Allawi and Al-Maliki in one of their meetings in Baghdad in 2010 (Getty)
Allawi and Al-Maliki in one of their meetings in Baghdad in 2010 (Getty)

When the United States invaded Iraq, the Arabs were astonished and worried, and chose to stay away from the Iraqi scene so as not to be accused of supporting the occupation.

Iran took advantage of this Arab absence and launched a massive operation to prevent the establishment of a pro-Western Iraqi regime.

Tehran facilitated the invasion, but hastened to shake the stability that the Americans were betting on to build what they called the new democratic Iraq. Iran also benefited from dangerous decisions taken by Washington, including the dissolution of the Iraqi army, the de-Baathification, and the illusion of being able to rebuild Iraq from scratch after the dismantling of the state.

Once I asked President Jalal Talabani, who was returning from a trip to Tehran, what Iran really wanted from America. He said that he had concluded that it was ready to negotiate with Washington over files ranging from Afghanistan to Lebanon.

He explained: “Iran does not say that it wants a share, but rather that it seeks normal relations with the US, an end to hostility and to the seizure of Iranian funds in America.”

Talabani was more realistic than former Prime Minister Iyad Allawi. He realized that the relationship with Washington was not enough, and it was necessary to pass through Tehran.

In 2007, President Mahmoud Ahmadinejad visited Baghdad, which was under the US occupation.

As American checkpoints facilitated the passage of the visitor’s convoy, it soon became clear that the Iranian president’s visit constituted a message that the American army would leave one day, but Iran, by virtue of geography, would remain near and inside Iraq. This is what actually happened, especially when slain IRGC Commander Qassem Soleimani began to destabilize Iraqi soil under the feet of the American army.

Iyad Allawi was not pro-American. He did not recognize their right to tailor the new Iraqi political scene as they wanted. Moreover, his meetings with a number of US officials were not fruitful. In parallel, no language of understanding was found with Tehran. He did not accept its terms, while the Iranian capital failed to tolerate his approach.

On March 7, 2010, general elections were held in Iraq. The “Iraqiya” list, led by Allawi, won 91 seats, while the State of Law coalition, led by Nouri al-Maliki, obtained 89 seats.

According to the applicable interpretation of the constitution, Allawi was supposed to be entrusted with the task of forming the new government. Al-Maliki was able to get from the Federal Supreme Court another interpretation of the article that talks about the largest bloc. A severe political crisis erupted that lasted about nine months, and ended in Al-Maliki’s favor.

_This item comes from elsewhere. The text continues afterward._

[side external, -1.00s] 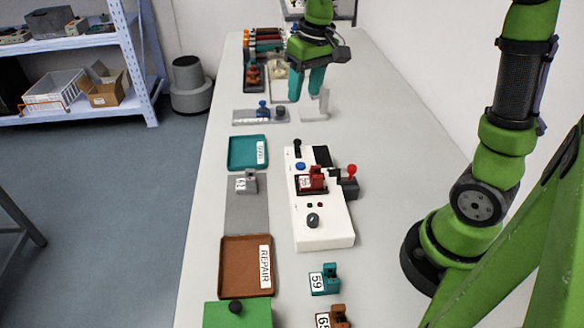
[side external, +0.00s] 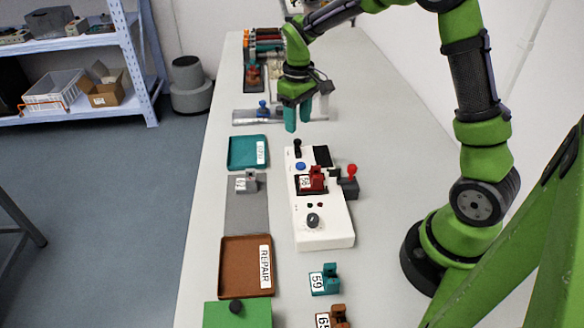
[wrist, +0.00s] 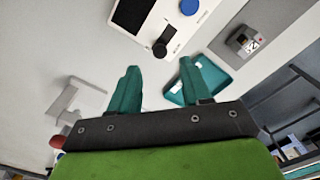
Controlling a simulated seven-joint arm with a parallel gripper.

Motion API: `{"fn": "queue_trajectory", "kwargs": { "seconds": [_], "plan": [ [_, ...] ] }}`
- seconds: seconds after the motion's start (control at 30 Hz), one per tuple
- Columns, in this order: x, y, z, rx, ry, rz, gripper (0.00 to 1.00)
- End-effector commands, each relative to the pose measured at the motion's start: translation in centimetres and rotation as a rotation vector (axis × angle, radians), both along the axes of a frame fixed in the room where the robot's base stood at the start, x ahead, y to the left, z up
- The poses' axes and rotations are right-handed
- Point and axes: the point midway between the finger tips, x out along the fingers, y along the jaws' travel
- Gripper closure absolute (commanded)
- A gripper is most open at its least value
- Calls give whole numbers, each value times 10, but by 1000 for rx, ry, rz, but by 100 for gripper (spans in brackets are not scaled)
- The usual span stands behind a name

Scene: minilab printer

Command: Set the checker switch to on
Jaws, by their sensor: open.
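The checker is a white box (side external: 322,222) in the middle of the table, with a dark screen (side external: 322,156), a blue button (side external: 300,166) and a grey dial (side external: 313,220). A black knobbed switch (side external: 297,146) stands at its far end, and it also shows in the wrist view (wrist: 162,46). I cannot read the switch's setting. A red part (side external: 313,178) sits on the checker. My gripper (side external: 297,124) is open and empty, above and just beyond the switch end. In the wrist view my teal fingertips (wrist: 157,68) are apart, with the switch just ahead between them.
A red-knobbed lever (side external: 352,171) is on the checker's right side. On the left are a teal tray (side external: 233,163), a grey part (side external: 247,182) and a brown REPAIR tray (side external: 229,284). A teal part (side external: 325,280) lies nearer. A grey rack stands behind my gripper.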

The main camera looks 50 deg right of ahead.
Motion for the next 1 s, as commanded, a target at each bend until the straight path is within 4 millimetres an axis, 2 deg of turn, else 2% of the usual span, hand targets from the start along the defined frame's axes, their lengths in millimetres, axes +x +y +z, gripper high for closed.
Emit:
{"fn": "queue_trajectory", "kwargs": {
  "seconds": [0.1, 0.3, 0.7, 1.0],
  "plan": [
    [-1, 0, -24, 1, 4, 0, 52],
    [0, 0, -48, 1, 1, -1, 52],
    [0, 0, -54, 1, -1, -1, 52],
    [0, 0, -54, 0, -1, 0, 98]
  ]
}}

I asked Allawi about the parties that prevented him from forming the government, he replied: “We achieved victory in the elections despite everything we were exposed to. Five hundred people were subjected to procedures under the pretext of “de-Baathification.” Among them were a number of our candidates. They assassinated nine persons. They closed entire regions to prevent our supporters from voting, and yet we were ahead of them by three seats. In fact, I was surprised by what happened. I did not expect the American and Iranian stances to reach this point. America and Iran prevented me from forming a government. They worked together.”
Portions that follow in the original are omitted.